Sexual fluidity is a challenge to both traditional and alternative sexual narratives.
Lisa Diamond’s seventh interview is the one that she remembers best. She had recruited “subject 007” at Cornell University, where she was studying how women who express attraction to other women come to understand their sexual identity. One early evening in 1995, in a conference room on the university campus, she settled down to ask the first question of her subject.
How did 007 currently identify herself on the spectrum of sexual identities? The woman answered that she didn’t know. She told Diamond that she had been heterosexual all her life until just that last week, when she suddenly found herself falling in love with her best friend—a woman. They had had sex a couple of times, something she described as very satisfying. Part of Diamond’s work was to categorize her subjects based on how they self-identified, but 007 wasn’t sure—so Diamond put her into the “unlabeled” category.
By the time 007 left after the two hour interview, Diamond had tentatively concluded that the woman would come out as bisexual in her follow-up interview. But 007 never did. The interaction marked the beginning of Diamond’s gradual realization that her assumptions about sexuality needed to change. In addition to the static orientations that most of us think about, like heterosexual, gay, and bisexual, some people experience shifts in their attractions that don’t fit into static orientations. In Diamond’s group, in fact, most did.
As she made her way through her 88 other subjects, Diamond asked each woman to fill out a pie chart indicating, in percentages, how much of her sexual attraction was directed to women, and how much to men. When Diamond followed up with 007 and her other subjects in 1997, she found something interesting: The make-up of their pie charts had shifted, and about 32 percent had changed their sexual identity labels.
It was on a flight to Los Angeles to visit her parents, in the middle of reading interview transcripts and making notes, that Diamond had an “aha” moment. She realized that she had been expecting, and imposing, conventional “coming out” stories: a falsification of sexual identity followed by a revealing of the true self. But “that’s not actually what people [were] saying,” Diamond recalls.
Re-reading her transcripts, Diamond realized that many of her subjects had not been misrepresenting their previous identities at all.

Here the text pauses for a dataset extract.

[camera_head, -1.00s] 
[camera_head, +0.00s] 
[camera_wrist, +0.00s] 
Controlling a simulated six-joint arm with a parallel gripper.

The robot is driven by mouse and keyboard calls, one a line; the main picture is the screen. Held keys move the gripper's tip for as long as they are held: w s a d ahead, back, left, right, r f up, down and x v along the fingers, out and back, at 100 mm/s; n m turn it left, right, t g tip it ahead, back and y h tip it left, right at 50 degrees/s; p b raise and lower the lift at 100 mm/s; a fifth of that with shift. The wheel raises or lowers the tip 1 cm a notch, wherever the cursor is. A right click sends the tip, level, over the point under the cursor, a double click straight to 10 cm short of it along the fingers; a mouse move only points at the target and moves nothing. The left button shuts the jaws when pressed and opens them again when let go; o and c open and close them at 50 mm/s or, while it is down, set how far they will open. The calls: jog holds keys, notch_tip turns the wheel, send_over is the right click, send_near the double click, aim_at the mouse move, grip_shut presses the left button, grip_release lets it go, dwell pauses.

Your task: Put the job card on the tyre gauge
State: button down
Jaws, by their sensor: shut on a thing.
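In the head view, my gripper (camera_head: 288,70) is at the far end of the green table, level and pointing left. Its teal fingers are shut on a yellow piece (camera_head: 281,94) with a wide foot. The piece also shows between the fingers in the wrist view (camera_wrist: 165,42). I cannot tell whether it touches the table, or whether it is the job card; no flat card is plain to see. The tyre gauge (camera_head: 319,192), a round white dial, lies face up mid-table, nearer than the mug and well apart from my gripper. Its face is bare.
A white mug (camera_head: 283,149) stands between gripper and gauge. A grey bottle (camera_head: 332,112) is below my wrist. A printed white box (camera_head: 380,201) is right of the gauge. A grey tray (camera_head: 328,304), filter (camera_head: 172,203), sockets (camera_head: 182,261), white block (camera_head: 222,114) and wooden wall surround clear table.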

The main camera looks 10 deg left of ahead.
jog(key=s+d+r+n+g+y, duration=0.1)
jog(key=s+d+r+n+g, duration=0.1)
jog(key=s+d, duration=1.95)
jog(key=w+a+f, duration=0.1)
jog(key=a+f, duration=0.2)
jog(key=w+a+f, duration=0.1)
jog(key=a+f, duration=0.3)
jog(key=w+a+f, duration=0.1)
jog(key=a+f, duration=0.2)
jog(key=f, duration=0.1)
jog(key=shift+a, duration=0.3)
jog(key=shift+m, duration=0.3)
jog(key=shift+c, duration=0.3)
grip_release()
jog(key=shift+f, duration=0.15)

Instead, they were moving from one genuine, persistent identity (and label) to another.
As Diamond followed up every two years with the women she was studying, her hypothesis found new support. “They were moving in all possible directions,” says Diamond. In 2005, 10 years after she began her study, the pie charts continued to change, and about 67 percent of the women had changed their sexual identity labels at least once. Many self-labeled lesbians had unlabeled themselves. Most of the women who had initially preferred not to have a label had taken on the bisexual label. Some unlabeled women became lesbian, and others heterosexual…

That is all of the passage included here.